The governing board of Pakistan Telecommunication Company Limited (PTCL) has approved the nomination of Matthew Wilsher as the new chief executive officer (CEO) of the national telecom operator [PTCL].
Wilsher is going to succeed Rashid Naseer Khan, who was appointed as the CEO of PTCL on February 12, 2019. Though official confirmation of Wilsher’s appointment by the management of the company is yet to be issued, a notification issued to the Pakistan Stock Exchange (PSX) by the board states that the newly approved executive is going to assume office in Pakistan in December 2020.
As per the rules of appointment, Emirates Telecoms Group Company (Etisalat Group), which is a 26pc shareholder in PTCL and has the prerogative to appoint CEO of choice, nominated Wilsher to succeed Rashid. The governing board of the company subsequently approved the nomination in a recent meeting.
Wilsher, a British national, has a corporate career spanning over 33 years during which he has worked at Procter & Gamble, British Telecom, LG Telecom, Telstra, HK CSL, Maxis and Etisalat.
He is currently serving as the CEO of Etisalat Afghanistan, a post he joined following his resignation as the chief executive officer of Etisalat Nigeria in 2017. Wilsher was heading Etisalat Nigeria when the company failed to repay loans amounting to $1.2 billion to 13 Nigerian banks, leading to an unceremonious departure of Etisalat Group from Nigeria.
Apart from the CEO, Etisalat Nigeria chief financial officer (CFO) Wole Obasunloye also resigned, besides resignations of the Emirati non-executive directors, representing the interests of Mubadala Development Company and Etisalat Group, both shareholders in Etisalat Nigeria.
The Nigerian media reported that the directors had resigned in an attempt to absolve themselves of criminal and civil liability for the non-payment of a $1.2 billion loan taken from the 13 Nigerian banks.
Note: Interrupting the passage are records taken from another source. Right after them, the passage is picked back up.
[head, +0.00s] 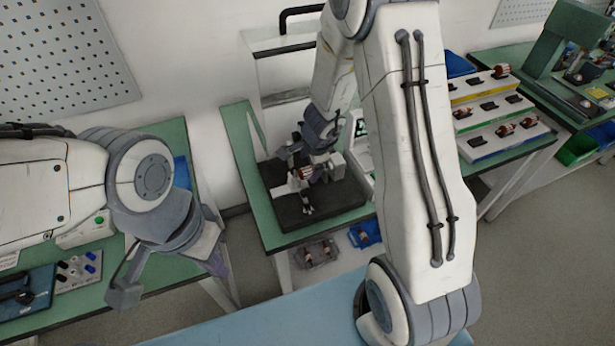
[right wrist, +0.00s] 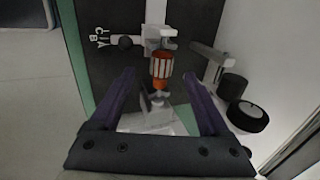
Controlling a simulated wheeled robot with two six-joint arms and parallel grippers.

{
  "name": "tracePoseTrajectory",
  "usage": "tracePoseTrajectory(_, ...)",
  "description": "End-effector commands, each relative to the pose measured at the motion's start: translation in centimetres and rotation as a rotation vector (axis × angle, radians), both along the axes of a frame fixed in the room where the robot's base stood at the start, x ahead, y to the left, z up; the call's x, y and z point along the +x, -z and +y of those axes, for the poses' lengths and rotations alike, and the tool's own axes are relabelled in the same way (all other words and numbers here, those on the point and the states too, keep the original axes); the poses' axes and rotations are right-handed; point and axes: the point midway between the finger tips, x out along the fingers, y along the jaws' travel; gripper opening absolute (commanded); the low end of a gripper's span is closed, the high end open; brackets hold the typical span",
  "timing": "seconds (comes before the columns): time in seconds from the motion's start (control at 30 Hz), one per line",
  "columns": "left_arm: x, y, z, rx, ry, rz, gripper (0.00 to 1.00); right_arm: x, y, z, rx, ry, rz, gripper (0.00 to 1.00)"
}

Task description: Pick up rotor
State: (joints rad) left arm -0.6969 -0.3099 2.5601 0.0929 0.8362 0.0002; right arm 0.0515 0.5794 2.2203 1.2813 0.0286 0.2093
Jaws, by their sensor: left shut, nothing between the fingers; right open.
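The rotor (right wrist: 161,70), an orange-red and pale striped cylinder on a shaft, is held in a grey fixture on a dark base plate (head: 345,199). It also shows small in the head view (head: 305,173). In the right wrist view my right gripper (right wrist: 159,78) is open, with its two purple fingers pointing toward the rotor and spread to either side of it in the picture. I cannot tell the remaining distance; the fingers do not hold it. My left gripper (head: 217,262) is shut and empty, over the edge of the left bench, far from the rotor.
A black round knob (right wrist: 247,116) and a grey bracket stand right of the rotor. A clear bin (head: 317,253) and a blue bin (head: 365,234) hang below the green bench (head: 240,142). Stepped racks (head: 497,118) with more rotors stand at the right.

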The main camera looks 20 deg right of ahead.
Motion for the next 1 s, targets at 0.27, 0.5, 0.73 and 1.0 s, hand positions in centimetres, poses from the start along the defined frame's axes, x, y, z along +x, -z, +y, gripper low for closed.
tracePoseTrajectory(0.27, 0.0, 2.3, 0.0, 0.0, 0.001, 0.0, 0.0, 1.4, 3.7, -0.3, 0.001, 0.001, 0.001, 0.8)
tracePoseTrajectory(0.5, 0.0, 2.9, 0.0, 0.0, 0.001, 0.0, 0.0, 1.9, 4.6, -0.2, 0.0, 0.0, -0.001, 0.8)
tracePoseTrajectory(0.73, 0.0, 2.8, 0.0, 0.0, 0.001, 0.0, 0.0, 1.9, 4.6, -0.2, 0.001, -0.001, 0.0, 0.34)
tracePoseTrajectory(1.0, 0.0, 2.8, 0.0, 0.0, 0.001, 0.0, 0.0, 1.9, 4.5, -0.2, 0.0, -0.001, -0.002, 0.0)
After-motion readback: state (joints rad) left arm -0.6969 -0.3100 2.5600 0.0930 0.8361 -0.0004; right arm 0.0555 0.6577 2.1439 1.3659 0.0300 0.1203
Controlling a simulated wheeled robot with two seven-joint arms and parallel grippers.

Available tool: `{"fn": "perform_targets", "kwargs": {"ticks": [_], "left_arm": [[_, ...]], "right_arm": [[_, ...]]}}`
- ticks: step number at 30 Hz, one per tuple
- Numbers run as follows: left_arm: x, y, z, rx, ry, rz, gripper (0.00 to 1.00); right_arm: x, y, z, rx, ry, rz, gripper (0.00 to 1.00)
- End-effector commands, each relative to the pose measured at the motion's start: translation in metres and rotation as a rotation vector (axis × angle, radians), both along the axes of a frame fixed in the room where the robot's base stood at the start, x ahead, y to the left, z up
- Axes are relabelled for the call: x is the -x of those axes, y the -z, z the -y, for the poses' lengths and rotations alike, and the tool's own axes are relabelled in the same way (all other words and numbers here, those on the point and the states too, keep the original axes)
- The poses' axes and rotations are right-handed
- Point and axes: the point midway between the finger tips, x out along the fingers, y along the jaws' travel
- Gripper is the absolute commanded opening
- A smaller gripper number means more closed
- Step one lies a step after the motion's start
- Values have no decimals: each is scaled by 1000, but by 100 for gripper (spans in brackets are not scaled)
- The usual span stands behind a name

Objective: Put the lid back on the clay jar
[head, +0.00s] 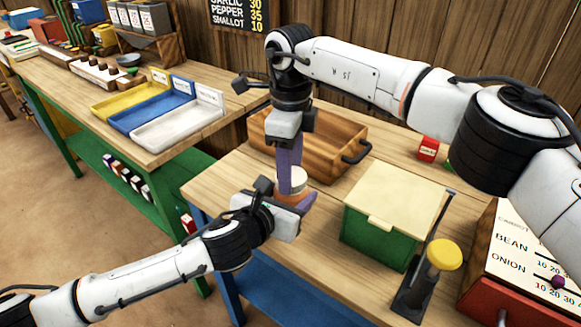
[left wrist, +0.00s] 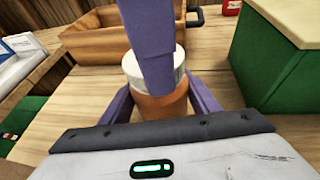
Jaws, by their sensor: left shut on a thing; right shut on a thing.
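The clay jar (head: 289,196) is orange-brown and upright; it also shows in the left wrist view (left wrist: 160,107). My left gripper (head: 288,200) is shut around the jar's body, one purple finger on each side. The white lid (head: 300,180) is at the jar's mouth, and in the left wrist view (left wrist: 132,72) no clear gap shows between lid and jar. My right gripper (head: 290,172) points straight down from above and is shut on the lid. Its purple finger hides the lid's middle in the left wrist view. Whether the lid is fully seated cannot be told.
A wooden tray (head: 345,140) with a dark handle stands behind the jar. A green box with a cream lid (head: 392,200) stands to the right, beside a yellow-topped stand (head: 444,255). A red packet (head: 428,149) lies farther back. Bare tabletop (head: 222,178) is left of the jar.

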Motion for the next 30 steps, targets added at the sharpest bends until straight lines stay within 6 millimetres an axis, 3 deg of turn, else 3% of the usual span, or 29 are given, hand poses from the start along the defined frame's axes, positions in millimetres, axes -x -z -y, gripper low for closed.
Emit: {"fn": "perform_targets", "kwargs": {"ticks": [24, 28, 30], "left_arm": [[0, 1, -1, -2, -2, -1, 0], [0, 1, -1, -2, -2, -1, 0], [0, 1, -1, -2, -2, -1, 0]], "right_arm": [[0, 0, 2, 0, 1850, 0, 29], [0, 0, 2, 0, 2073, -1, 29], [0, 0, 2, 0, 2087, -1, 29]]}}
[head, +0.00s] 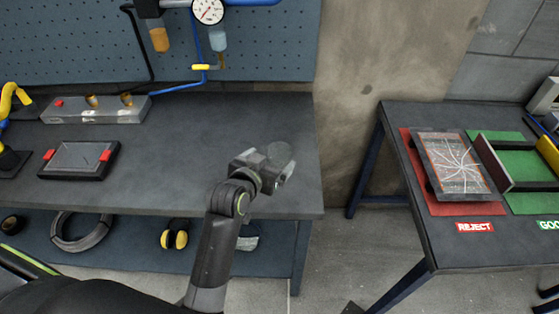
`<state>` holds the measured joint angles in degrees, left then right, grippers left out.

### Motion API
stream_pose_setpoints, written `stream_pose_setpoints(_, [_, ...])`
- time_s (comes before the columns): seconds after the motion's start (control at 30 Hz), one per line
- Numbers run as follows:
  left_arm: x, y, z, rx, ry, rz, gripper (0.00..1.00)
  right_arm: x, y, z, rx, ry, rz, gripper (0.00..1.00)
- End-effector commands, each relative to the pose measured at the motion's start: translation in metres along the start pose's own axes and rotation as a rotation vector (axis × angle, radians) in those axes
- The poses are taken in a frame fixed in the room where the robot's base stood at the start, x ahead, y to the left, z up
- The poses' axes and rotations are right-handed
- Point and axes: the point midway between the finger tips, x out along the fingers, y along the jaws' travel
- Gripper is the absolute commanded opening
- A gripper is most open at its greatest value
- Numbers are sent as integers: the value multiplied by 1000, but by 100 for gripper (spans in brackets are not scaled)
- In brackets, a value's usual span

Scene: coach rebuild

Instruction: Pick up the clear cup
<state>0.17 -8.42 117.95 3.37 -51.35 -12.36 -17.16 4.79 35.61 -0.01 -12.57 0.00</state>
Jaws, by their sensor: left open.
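A faint, round, see-through grey shape, which looks like the clear cup (279,151), stands near the right end of the dark workbench. My left gripper (268,165) is open at the cup, its fingers reaching toward it from the front. The gripper hides the cup's lower part. I cannot tell whether the fingers touch the cup. My right gripper is not in view.
On the workbench (200,170) are a black tablet-like device (80,159) and a grey block with fittings (95,111). A pegboard with a gauge (208,10) rises behind. A separate table (460,250) at right holds a cracked panel (455,163) on red.

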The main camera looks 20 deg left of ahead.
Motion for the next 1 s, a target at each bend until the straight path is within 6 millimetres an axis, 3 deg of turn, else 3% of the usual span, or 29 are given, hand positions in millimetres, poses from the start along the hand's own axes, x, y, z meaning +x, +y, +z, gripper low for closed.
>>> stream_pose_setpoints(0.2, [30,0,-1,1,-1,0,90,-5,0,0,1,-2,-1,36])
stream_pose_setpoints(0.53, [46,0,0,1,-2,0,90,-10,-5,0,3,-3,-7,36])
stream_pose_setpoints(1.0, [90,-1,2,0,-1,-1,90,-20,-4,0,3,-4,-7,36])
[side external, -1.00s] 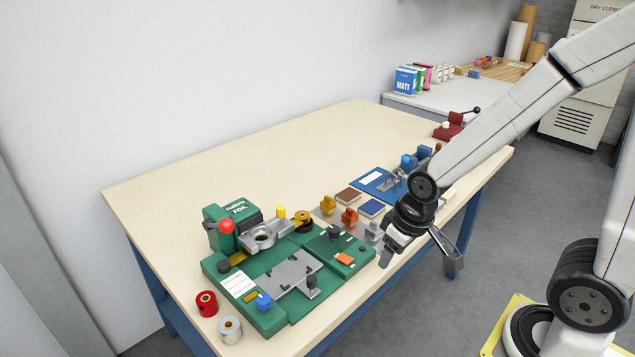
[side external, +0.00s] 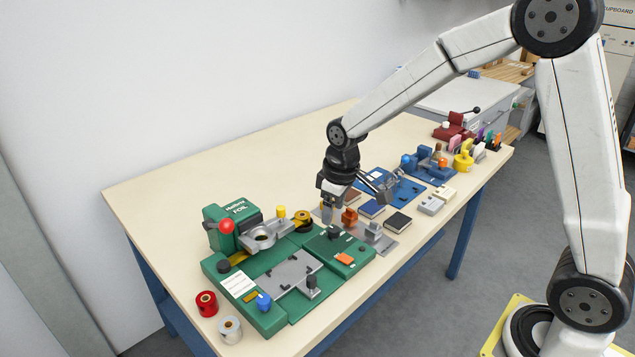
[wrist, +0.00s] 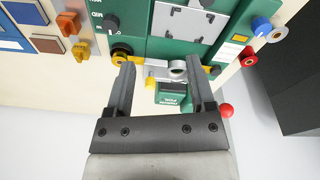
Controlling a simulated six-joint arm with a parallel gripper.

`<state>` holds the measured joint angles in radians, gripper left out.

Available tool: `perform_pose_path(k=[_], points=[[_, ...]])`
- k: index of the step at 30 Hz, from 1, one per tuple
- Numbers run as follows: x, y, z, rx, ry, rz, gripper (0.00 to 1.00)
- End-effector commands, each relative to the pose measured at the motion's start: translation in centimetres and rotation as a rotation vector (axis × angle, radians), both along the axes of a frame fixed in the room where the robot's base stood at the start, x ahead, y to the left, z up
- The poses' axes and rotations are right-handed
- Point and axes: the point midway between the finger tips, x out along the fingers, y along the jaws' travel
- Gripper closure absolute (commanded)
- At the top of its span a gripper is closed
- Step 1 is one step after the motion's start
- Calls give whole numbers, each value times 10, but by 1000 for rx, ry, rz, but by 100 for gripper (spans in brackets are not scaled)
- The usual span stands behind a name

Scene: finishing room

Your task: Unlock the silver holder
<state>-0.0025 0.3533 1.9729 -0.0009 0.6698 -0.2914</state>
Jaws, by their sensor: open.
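The green foil machine (side external: 240,222) stands on the bench with a red ball knob. A silver holder (side external: 262,238) with a round opening projects from its front; it also shows in the wrist view (wrist: 178,68). Whether the holder is locked cannot be told. My gripper (side external: 349,202) is open and empty, to the right of the machine, above the bench. In the wrist view its fingers (wrist: 162,68) frame the silver holder in the picture, apart from it.
A green base (side external: 210,265) with a grey plate lies in front of the machine. Red (side external: 206,303) and silver (side external: 230,329) rolls stand front left. The bench behind is clear.

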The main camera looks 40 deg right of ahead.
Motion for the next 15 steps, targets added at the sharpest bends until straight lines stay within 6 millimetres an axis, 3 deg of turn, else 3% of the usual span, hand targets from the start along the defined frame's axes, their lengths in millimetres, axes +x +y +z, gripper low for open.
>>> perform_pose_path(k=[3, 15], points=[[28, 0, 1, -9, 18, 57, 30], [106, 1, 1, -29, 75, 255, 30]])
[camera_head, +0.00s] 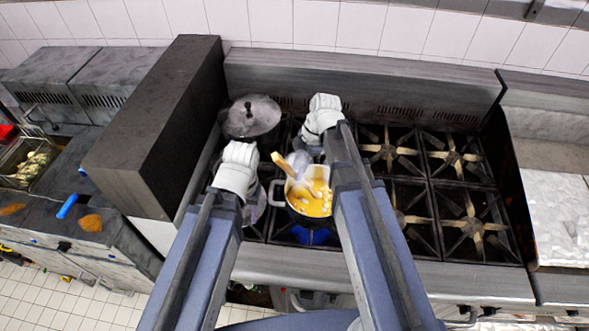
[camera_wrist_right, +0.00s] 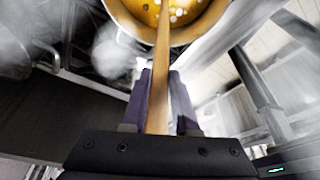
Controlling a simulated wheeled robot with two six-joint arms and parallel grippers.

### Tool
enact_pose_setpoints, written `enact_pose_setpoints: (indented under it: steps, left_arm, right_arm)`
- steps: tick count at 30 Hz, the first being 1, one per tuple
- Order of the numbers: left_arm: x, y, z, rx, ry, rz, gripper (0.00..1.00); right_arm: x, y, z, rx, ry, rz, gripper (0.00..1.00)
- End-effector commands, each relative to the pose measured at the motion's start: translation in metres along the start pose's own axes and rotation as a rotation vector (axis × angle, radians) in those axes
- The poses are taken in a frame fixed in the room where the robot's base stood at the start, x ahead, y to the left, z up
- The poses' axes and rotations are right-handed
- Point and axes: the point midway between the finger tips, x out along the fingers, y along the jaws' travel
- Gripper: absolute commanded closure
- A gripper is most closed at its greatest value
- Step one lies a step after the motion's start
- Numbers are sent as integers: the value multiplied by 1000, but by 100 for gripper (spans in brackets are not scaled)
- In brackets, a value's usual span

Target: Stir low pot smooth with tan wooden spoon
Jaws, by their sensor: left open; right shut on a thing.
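The low pot (camera_head: 291,212) stands on a front burner of the stove and holds yellow liquid with pale lumps. The tan wooden spoon (camera_head: 283,163) leans into it, its handle rising to the upper left. My right gripper (camera_head: 300,166) is shut on the spoon handle above the pot's far side. In the right wrist view the spoon (camera_wrist_right: 162,65) runs from between the fingers of the right gripper (camera_wrist_right: 160,90) into the pot (camera_wrist_right: 200,38); its tip is hidden in the liquid. My left gripper (camera_head: 259,206) is open and empty, just left of the pot, near its side handle.
A blue flame (camera_head: 311,236) burns under the pot's front edge. A lidded grey pot (camera_head: 250,117) stands on the back left burner. A tall dark panel (camera_head: 155,130) borders the stove on the left. The burners on the right (camera_head: 453,157) are empty.

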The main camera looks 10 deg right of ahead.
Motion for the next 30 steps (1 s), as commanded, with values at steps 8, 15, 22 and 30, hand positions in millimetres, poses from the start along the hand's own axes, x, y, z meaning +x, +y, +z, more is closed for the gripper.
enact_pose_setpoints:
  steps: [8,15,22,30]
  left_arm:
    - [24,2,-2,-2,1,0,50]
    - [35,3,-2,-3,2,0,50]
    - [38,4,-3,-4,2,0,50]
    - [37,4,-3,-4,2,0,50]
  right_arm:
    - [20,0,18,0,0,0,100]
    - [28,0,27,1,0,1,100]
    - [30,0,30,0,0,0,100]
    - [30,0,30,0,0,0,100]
The trouble had reportedly started when Etisalat Group disclosed on the Abu Dhabi Stock Exchange that it had pulled out of Etisalat Nigeria and was transferring 45 per cent of its stake and 25 per cent of its preference shares in its Nigerian subsidiary to United Capital Trustees Limited, the legal representative of the lending banks.
Aside Etisalat Group, other shareholders of Etisalat Nigeria included Mubadala Development Company with a 40 per cent stake and Emerging Markets Telecommunications Services (EMTS), representing the Nigerian shareholders, with 15 per cent.
Etisalat had in 2013 approached a consortium of 13 local banks for a loan of $1.2 billion for network upgrade and expansion. The money was sourced in dollar and naira denominations.
However, citing the economic downturn of 2015-2016 and naira devaluation, which negatively impacted on the dollar-denominated component of the loan, Etisalat wrote its creditors informing them of its intention to halt the repayment of the loan in instalments, until such a time that it was able to raise more money.
The banks involved in the loan deal were Zenith Bank, GTBank, FirstBank, UBA, Fidelity Bank, Access Bank, Ecobank, FCMB, Stanbic IBTC Bank and Union Bank.
Zenith Bank had the highest exposure to Etisalat amounting to $262 million and 80 billion naira, GTBank had the second-highest exposure of $138 million and 42 billion naira, Access Bank followed with $131 million and 40 billion naira, besides millions of dollars and billions of Nigerian naira owed to other banks.
But Etisalat had countered this information, stating that it had paid $500 million up till February 2017. It said the outstanding loan to the lenders stood at $227 million and 113 billion naira, a total of about $574 million if the naira portion was converted to US dollars.
Nigerian media had reported that the consortium of banks had threatened to take over the operations of the telecommunication company unless it repaid the loan in full.
The situation forced Etisalat to enter into negotiations with the banks, seeking unreasonable write-offs, which the banks rejected. The impasse eventually led to Etisalat Group’s withdrawal from its Nigerian operations, leaving behind Mubadala and EMTS.